● Given exercise:
Please transcribe the listing below in full and word for word, without its pictures.

● Supplied data:
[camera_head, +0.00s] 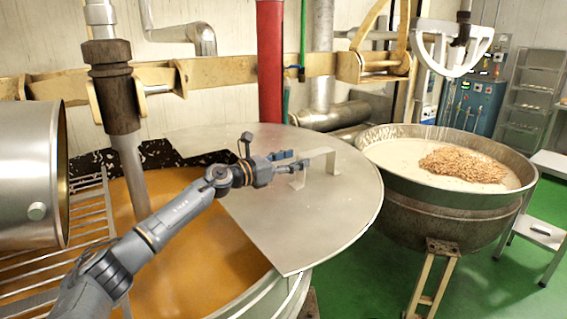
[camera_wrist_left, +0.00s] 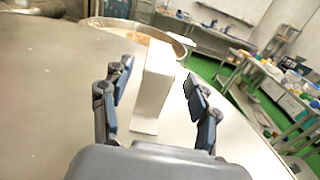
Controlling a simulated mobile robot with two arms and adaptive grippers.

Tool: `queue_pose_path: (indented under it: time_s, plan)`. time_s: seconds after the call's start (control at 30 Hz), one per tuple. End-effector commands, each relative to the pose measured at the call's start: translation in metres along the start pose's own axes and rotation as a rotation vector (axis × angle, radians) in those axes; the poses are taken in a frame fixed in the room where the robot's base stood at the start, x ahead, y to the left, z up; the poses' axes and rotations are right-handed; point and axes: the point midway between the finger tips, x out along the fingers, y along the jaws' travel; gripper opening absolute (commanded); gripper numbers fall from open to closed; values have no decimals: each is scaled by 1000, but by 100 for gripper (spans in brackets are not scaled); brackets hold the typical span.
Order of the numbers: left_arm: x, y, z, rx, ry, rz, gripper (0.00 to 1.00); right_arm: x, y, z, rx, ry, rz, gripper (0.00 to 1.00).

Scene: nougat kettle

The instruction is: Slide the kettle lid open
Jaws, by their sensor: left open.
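The kettle lid (camera_head: 312,222) is a flat grey metal plate lying over the right part of the large kettle (camera_head: 282,288). The left part of the kettle is uncovered and shows orange-brown contents. A pale bridge-shaped handle (camera_head: 334,156) stands on the lid. My left gripper (camera_head: 303,165) reaches over the lid at the handle. In the left wrist view the open fingers (camera_wrist_left: 155,95) are on either side of the upright handle (camera_wrist_left: 153,85), with visible gaps. Whether a finger touches it elsewhere I cannot tell. My right gripper is in neither view.
A second kettle (camera_head: 425,205) with pale contents and a heap of nuts stands to the right. A red column (camera_head: 270,60) rises behind the lid. A metal drum (camera_head: 30,180) and a grate (camera_head: 92,215) are at left. Green floor (camera_head: 365,275) shows between the kettles.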

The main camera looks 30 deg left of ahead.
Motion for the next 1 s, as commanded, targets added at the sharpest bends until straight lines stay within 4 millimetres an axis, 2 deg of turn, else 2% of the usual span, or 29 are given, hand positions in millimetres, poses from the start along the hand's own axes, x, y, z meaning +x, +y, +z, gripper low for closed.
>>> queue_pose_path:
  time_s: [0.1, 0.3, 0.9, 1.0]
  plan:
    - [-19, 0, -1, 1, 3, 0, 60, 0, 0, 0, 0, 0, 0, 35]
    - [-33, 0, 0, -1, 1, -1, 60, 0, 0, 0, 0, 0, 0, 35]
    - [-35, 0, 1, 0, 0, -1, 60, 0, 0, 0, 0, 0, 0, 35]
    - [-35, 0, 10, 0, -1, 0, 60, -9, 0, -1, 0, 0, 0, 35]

● Answer to this exercise:
[camera_head, +0.00s] 
[camera_wrist_left, +0.00s] 
Controlling a simulated mobile robot with two arms and adaptive grippers.

Tool: `queue_pose_path: (indented under it: time_s, plan)`. time_s: seconds after the call's start (control at 30 Hz), one per tuple. End-effector commands, each relative to the pose measured at the call's start: translation in metres along the start pose's own axes and rotation as a rotation vector (axis × angle, radians) in those axes; the poses are taken in a frame fixed in the room where the robot's base stood at the start, x ahead, y to the left, z up; the poses' axes and rotations are right-handed; point and axes: the point midway between the finger tips, x out along the fingers, y along the jaws' travel; gripper opening absolute (commanded); gripper numbers fall from open to closed; values have no decimals: each is scaled by 1000, but by 100 for gripper (spans in brackets are not scaled); brackets hold the typical span.
Order of the numbers: left_arm: x, y, z, rx, ry, rz, gripper (0.00 to 1.00); right_arm: x, y, z, rx, ry, rz, gripper (0.00 to 1.00).

Scene: nougat kettle

The instruction is: Slide the kettle lid open
Jaws, by their sensor: left open.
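The kettle lid (camera_head: 312,222) is a flat grey metal plate lying over the right part of the large kettle (camera_head: 282,288). The left part of the kettle is uncovered and shows orange-brown contents. A pale bridge-shaped handle (camera_head: 334,156) stands on the lid. My left gripper (camera_head: 303,165) reaches over the lid at the handle. In the left wrist view the open fingers (camera_wrist_left: 155,95) are on either side of the upright handle (camera_wrist_left: 153,85), with visible gaps. Whether a finger touches it elsewhere I cannot tell. My right gripper is in neither view.
A second kettle (camera_head: 425,205) with pale contents and a heap of nuts stands to the right. A red column (camera_head: 270,60) rises behind the lid. A metal drum (camera_head: 30,180) and a grate (camera_head: 92,215) are at left. Green floor (camera_head: 365,275) shows between the kettles.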

The main camera looks 30 deg left of ahead.
Motion for the next 1 s, as commanded, targets added at the sharpest bends until straight lines stay within 4 millimetres an axis, 2 deg of turn, else 2% of the usual span, or 29 are given, hand positions in millimetres, poses from the start along the hand's own axes, x, y, z meaning +x, +y, +z, gripper low for closed.
>>> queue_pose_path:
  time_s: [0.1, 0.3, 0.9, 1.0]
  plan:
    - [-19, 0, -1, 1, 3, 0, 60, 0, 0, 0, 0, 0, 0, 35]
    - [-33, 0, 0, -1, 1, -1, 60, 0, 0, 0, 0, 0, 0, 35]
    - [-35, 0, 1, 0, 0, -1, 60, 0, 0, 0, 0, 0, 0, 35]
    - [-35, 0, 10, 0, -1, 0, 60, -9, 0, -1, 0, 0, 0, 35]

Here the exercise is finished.